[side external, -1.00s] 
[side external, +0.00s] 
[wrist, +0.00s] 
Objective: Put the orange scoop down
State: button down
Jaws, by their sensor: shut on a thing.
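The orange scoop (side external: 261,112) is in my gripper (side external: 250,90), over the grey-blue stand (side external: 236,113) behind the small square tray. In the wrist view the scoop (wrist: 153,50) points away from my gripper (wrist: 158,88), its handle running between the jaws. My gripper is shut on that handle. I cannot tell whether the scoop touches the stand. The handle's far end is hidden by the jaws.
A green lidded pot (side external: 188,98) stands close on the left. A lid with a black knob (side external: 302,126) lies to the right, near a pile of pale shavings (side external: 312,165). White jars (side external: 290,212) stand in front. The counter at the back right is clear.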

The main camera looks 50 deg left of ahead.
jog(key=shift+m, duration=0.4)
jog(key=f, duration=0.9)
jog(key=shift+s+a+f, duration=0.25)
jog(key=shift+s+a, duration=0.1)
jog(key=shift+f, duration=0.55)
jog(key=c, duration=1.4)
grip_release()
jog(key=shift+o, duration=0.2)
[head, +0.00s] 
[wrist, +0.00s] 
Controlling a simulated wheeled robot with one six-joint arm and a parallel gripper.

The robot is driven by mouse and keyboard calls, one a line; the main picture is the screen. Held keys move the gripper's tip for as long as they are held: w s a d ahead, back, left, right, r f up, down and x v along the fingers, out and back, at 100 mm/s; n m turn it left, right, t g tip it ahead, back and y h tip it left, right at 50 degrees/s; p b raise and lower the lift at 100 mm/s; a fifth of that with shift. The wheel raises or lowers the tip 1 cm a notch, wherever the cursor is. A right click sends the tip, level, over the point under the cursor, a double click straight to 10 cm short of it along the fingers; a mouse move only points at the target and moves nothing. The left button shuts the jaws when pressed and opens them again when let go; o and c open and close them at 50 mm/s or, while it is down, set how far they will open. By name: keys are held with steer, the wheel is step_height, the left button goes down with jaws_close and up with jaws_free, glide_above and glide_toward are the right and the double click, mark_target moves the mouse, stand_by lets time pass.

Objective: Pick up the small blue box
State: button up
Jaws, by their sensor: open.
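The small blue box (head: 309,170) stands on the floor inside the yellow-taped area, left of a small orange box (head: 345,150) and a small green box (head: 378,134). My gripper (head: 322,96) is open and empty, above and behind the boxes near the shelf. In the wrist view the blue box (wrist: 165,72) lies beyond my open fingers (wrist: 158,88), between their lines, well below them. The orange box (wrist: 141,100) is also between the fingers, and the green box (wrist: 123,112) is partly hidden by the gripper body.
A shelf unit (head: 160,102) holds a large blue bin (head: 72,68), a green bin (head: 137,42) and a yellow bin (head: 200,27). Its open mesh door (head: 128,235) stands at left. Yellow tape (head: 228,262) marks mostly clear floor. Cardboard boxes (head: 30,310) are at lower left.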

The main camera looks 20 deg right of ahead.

━━━━━━━━━━━━━━━━━━━━━━━━━━━━━━

# Task goal
Sift through the entries and copy every line with "Objective".

# Output
Objective: Put the orange scoop down
Objective: Pick up the small blue box

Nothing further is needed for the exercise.